Unter dem Titel „Vaterländisches Gesindel in Gunzenhausen“ widmet sich Monika Wopperer den Anfängen der örtlichen SPD bis zum Ersten Weltkrieg. Sie geht auf die Gründung des „Sozialdemokratischen Vereins Gunzenhausen“ 1906 durch den Hafner Michael Sörgel ein, der sich gegenüber den Behörden zu behaupten hatte, denn ein Polizeioffiziant hatte die monatlichen Treffen der Arbeiterpartei zu überwachen. Die Sozialdemokraten galten als „gefährlichster Feind des Kleingewerbes“.

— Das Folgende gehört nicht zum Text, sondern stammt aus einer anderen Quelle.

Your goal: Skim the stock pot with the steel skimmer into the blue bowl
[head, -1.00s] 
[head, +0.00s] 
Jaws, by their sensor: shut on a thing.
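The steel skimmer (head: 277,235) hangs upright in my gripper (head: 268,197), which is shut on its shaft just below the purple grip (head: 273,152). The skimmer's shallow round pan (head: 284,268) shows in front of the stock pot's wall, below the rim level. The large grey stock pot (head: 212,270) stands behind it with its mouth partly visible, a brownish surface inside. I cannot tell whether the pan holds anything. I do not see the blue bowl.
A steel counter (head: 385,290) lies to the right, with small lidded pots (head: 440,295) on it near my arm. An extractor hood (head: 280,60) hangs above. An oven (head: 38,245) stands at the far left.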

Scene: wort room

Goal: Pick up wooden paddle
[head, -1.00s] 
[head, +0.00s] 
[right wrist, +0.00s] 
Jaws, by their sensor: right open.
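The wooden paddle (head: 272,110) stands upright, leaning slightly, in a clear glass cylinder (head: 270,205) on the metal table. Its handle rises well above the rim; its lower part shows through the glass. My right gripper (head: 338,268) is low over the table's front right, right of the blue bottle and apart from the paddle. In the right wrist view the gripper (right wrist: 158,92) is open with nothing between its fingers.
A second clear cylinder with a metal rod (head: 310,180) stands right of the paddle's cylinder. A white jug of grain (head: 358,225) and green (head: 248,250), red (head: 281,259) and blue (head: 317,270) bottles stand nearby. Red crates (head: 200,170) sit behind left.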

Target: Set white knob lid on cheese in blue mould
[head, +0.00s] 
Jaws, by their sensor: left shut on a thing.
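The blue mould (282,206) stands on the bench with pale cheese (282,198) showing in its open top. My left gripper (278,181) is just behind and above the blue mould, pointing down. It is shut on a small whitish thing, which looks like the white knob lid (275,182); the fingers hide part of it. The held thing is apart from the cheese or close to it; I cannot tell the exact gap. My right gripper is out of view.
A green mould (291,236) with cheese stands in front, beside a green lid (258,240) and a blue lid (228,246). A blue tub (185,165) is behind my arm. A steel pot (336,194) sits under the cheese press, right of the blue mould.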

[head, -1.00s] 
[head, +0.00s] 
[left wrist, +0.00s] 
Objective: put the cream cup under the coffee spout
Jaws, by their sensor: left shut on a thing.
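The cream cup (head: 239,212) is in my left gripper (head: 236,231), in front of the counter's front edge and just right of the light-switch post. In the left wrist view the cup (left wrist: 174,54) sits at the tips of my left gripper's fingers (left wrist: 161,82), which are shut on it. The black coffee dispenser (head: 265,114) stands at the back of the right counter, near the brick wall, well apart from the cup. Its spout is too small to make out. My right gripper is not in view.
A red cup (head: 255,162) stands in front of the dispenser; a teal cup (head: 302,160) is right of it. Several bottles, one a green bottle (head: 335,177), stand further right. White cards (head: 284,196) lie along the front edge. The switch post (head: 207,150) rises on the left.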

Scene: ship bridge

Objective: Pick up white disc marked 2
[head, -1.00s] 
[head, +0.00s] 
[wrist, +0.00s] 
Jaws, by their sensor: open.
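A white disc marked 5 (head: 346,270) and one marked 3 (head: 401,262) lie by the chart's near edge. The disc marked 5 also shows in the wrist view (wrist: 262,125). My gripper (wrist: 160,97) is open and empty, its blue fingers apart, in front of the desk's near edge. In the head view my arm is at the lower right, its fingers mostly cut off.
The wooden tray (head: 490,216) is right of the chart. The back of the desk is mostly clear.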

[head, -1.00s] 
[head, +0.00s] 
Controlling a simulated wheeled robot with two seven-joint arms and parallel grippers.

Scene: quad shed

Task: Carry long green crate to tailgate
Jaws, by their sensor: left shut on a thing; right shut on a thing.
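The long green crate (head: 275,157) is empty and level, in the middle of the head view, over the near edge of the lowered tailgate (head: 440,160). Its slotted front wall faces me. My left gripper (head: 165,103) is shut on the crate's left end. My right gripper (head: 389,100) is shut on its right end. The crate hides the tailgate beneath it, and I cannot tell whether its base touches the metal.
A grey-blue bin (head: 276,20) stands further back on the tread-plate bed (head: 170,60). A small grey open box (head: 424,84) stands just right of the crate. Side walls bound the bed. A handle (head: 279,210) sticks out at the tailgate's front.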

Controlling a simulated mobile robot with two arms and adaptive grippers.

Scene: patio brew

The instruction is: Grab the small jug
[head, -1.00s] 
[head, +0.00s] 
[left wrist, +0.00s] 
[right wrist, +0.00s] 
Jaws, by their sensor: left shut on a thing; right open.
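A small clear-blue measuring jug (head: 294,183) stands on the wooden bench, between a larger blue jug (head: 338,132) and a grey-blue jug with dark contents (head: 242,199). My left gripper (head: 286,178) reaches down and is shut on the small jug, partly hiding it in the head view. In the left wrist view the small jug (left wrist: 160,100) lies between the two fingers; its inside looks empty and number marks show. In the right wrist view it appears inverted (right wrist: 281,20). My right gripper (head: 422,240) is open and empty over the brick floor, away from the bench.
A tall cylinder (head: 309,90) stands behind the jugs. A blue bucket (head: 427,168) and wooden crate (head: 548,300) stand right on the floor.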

1968 stand die Bundesrepublik Deutschland ganz im Zeichen der Studentenunruhen. Werner Somplatzki greift diese Facette der Umbruchzeit unter dem Titel „Eine Flugblattaktion am Gymnasium Gunzenhausen“ auf. Es war die Zeit, als die Schüler mit ihren Forderungen nach mehr Mitsprache allein standen, die Kritik der Schüler als „schlichte Unverschämtheit“ zurückgewiesen wurde. In einer Protestschrift wandten sich acht Schüler gegen die autoritäre Pädagogik.
Ein ungewöhnlicher Beitrag ist der von Judith Raab („Die Entstehung des Fränkischen Seenlands – eine unglaubliche Geschichte“). Sie unternimmt den Praxistest, mittels der KI (Künstliche Intelligenz) das Thema aufzuarbeiten und erfährt dabei, was die künstliche Sprachwahl hergibt und was sie nicht leisten kann. Deshalb ihr realistisches Ergebnis: „Es ist gut, bei der wissenschaftlichen Aufarbeitung des Projekts Fränkisches Seenland auf menschliche Intelligenz zu setzen und nicht auf künstliche.“
Die Reihe „Gunzenhäuser Lebensbilder“ wird von Werner Falk fortgeführt. Er porträtiert Fritz den Schuhmachermeister Fritz Bleicher, den Möbelhausinhaber Siegfried Böckler, den legendären FC-Vorsitzenden Hans Fischer, die Eisläuferin Gusti Gerlich, den Stadtbaumeister Sepp Kemmethmüller und die Sportlerin Inge Schömig.